The systems disruption in networking

November 16, 2014 by kostadis roussos 4 Comments

As I spend more time learning about Networking, I begin to realize that there are significant disruptions happening and they are not as obvious as “SDN” or “Open Flow”.

One of the most significant differences between a networking device and a server is that the data path stays entirely inside  of a custom ASIC instead of running on a general purpose multi-processor.

Why is this important?

When a customer buys a device, what they are buying is the data path, the rest of the product is a second order purchasing decision. In a networking device, the data path is entirely in the hardware, and therefore – although software is important – it’s significantly less important than the ASIC that processes the packets.

A networking company – for all of the discussion about software – is a hardware company that builds an ASIC that processes packets. They live and die by the success of their hardware and by hardware I mean ASIC.

Historically a networking company built it’s chips and sold a device.

The disruption that is happening in the networking space is that – increasingly – a large chunk of the networking ASIC’s are being built for increasingly important segments by vendors that sell to multiple networking companies.

This is very similar to what happened in the late 90’s when Intel started killing off all of the custom microprocessors in the server market.

A simplistic and silly view is that as a result of this disruption is that everyone is going to go and build white-box switches and routers all of a sudden. For some customers wh have the depth of skill and expertise to build their own networking gear this will happen  but for the same reasons I am bullish on storage I am bearish on this happening broadly. The majority of the market will continue to buy gear from networking companies.

The disruption that Intel created in the 1990’s was that companies like SGI that built everything soup-to-nuts had to suddenly go from hardware companies that had software to a systems company.

Customers used to buy SGI hardware to get access to the massive number of processors or the high end graphics engines and they didn’t really care about the software running on them too much. The selling point was the hardware.

As the number of vendors that could deliver the hardware that SGI produced customers went from buying whatever hardware SGI produced running whatever software SGI put on the hardware, to thinking about the whole system and that created more options for the customers.

In effect, the decision criteria went from being what SPECint or SPECfp a MIPS processor had to what is your TPC-C and TPC-D number and whether you were a key partner’s of Oracle.

So what is a systems company then?

A systems company delivers a device that is balanced between hardware, software and packaging. The balance of the three components creates a unique selling proposition that the customer and market is willing to put a premium on.

Systems companies emerge in markets where the hardware is supplied by a small number of vendors and differentiation is created in how you combine the hardware and use the hardware in software and create a package that the customer can buy.

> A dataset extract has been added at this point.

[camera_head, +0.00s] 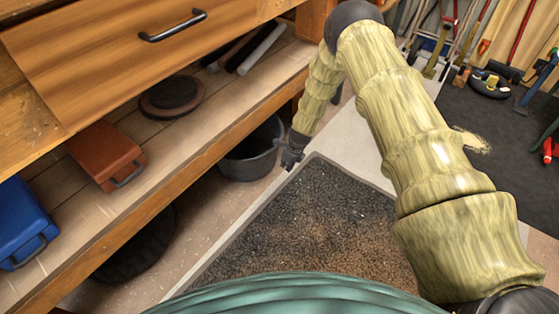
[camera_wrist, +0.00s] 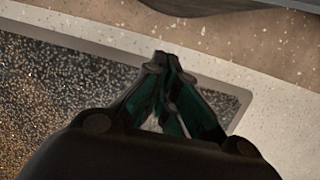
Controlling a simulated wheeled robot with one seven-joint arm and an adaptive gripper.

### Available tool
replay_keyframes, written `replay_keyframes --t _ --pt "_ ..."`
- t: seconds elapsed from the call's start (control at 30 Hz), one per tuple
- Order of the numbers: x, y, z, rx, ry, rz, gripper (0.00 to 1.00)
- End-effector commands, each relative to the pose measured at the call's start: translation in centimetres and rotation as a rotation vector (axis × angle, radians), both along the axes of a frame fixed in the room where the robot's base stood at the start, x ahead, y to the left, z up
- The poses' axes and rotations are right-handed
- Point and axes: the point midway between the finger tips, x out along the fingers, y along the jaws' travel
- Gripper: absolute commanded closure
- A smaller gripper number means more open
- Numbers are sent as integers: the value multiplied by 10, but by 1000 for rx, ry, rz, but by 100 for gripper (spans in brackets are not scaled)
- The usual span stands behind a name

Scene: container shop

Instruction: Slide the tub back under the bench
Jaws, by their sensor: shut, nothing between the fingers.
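A dark grey tub (camera_head: 252,155) stands on the floor at the edge of the wooden bench (camera_head: 196,172). Its far left part is under the bench's lower shelf and its near right part sticks out. My gripper (camera_head: 288,164) is beside the tub's right side, low and close to it; I cannot tell whether they touch. In the wrist view my gripper (camera_wrist: 165,58) has its fingertips together with nothing between them. A dark curved edge, likely the tub (camera_wrist: 205,6), shows at the top of that view, apart from the fingertips.
A dark speckled mat (camera_head: 320,215) with a grey border lies on the floor. A black tyre (camera_head: 140,245) is under the bench. A red case (camera_head: 105,155) and a blue case (camera_head: 22,225) are on its shelf, below a drawer (camera_head: 130,60). Tools lean at the back right.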

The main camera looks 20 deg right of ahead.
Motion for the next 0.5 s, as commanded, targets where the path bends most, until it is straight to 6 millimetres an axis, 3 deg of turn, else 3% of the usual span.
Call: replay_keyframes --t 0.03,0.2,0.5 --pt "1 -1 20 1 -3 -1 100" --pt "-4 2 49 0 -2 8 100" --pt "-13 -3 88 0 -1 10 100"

The challenge for systems companies is that sophisticated customers can build the same product from the same components and this creates a pressure to innovate in lots of areas outside of the core components.

The challenge for a hardware company as it makes the shift to a systems company is that the mindset of how you build a product has to change. Whereas in the hardware centric world – the hardware is built and the software guys have to figure out how to make it work, in a systems world there is a fine balancing act between the two. And whereas in a pure hardware world the hardware performance was the be-all of your differentiation, the systems company has a combination of attributes in software, packaging and hardware that create the unique differentiation.

In fact, perversely, how you build software and the easiest way to build software becomes more important over time than any specific hardware platform. And the choice of components becomes more important than any specific component.

The challenge for networking companies is that system design is not where their core focus has been over the last 20 year.s

This change in how you build networking devices from – here’s an ASIC with software to here’s a complete balanced and well integrated system is going to be disruptive to how companies do business.

Now that I said all of that, let me observe, I don’t think my employer, Juniper, or Cisco are in danger of getting disrupted per-se. I just think that the way systems will get built is going to be very different and that that change is going to be very interesting.

And that in my mind is where the real disruption in networking is happening, everything else may just be noise.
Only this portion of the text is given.